Efectivamente, quienes se hallan en la luz, no son ellos los que
iluminan la luz, sino ésta la que los ilumina a ellos; ellos por su
parte no le dan nada, mientras, que, en cambio, reciben su beneficio,
pues se ven iluminados por ella.
Así sucede con el servir a Dios,
que a Dios no le da nada, ya que Dios no tiene necesidad de los
servicios humanos; él en cambio otorga la vida, la incorrupción y la
gloria eterna a los que le siguen y sirven, con lo que beneficia a los
que le sirven por el hecho de servirle, y a los que le siguen por el de
seguirle, sin percibir por ello beneficio ninguno de parte de ellos:
pues él es rico, perfecto y sin indigencia alguna.
Por eso Dios
requiere de los hombres que le sirvan, para beneficiar a los que
perseveran en su servicio, ya que es bueno y misericordioso.
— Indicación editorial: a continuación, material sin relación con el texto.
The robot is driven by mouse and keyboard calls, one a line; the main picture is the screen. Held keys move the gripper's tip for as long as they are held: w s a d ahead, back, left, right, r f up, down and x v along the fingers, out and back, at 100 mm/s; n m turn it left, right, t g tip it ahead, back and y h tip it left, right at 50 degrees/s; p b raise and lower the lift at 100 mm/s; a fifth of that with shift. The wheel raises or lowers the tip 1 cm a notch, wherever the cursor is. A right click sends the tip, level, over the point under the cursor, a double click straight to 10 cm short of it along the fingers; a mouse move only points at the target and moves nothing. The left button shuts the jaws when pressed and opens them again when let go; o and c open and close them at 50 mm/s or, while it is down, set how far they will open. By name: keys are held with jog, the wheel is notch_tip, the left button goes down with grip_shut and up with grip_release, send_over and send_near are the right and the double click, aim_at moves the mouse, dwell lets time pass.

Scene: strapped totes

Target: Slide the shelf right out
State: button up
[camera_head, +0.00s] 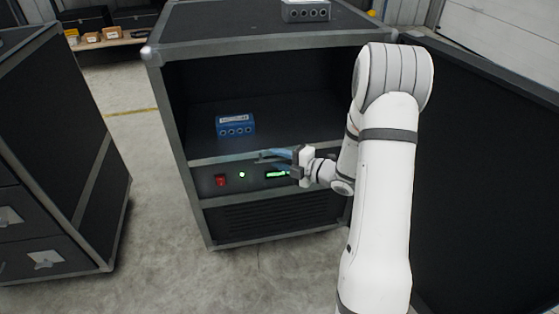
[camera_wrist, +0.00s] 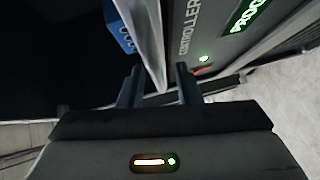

Pues en la
misma medida en que Dios no carece de nada, el hombre se halla
indigente de la comunión con Dios.
En esto consiste precisamente
la gloria del hombre, en perseverar y permanecer al servicio de Dios. Y
por esta razón decía el Señor a sus discípulos: No sois vosotros los que
me habéis elegido a mí, soy yo quien os ha elegido, dando a entender que
no le glorificaban, al seguirle, sino que por seguir al Hijo de Dios,
era éste quien los glorificaba a ellos. Y por esto también dijo: Quiero
que éstos estén donde estoy yo, para que contemplen mi gloria.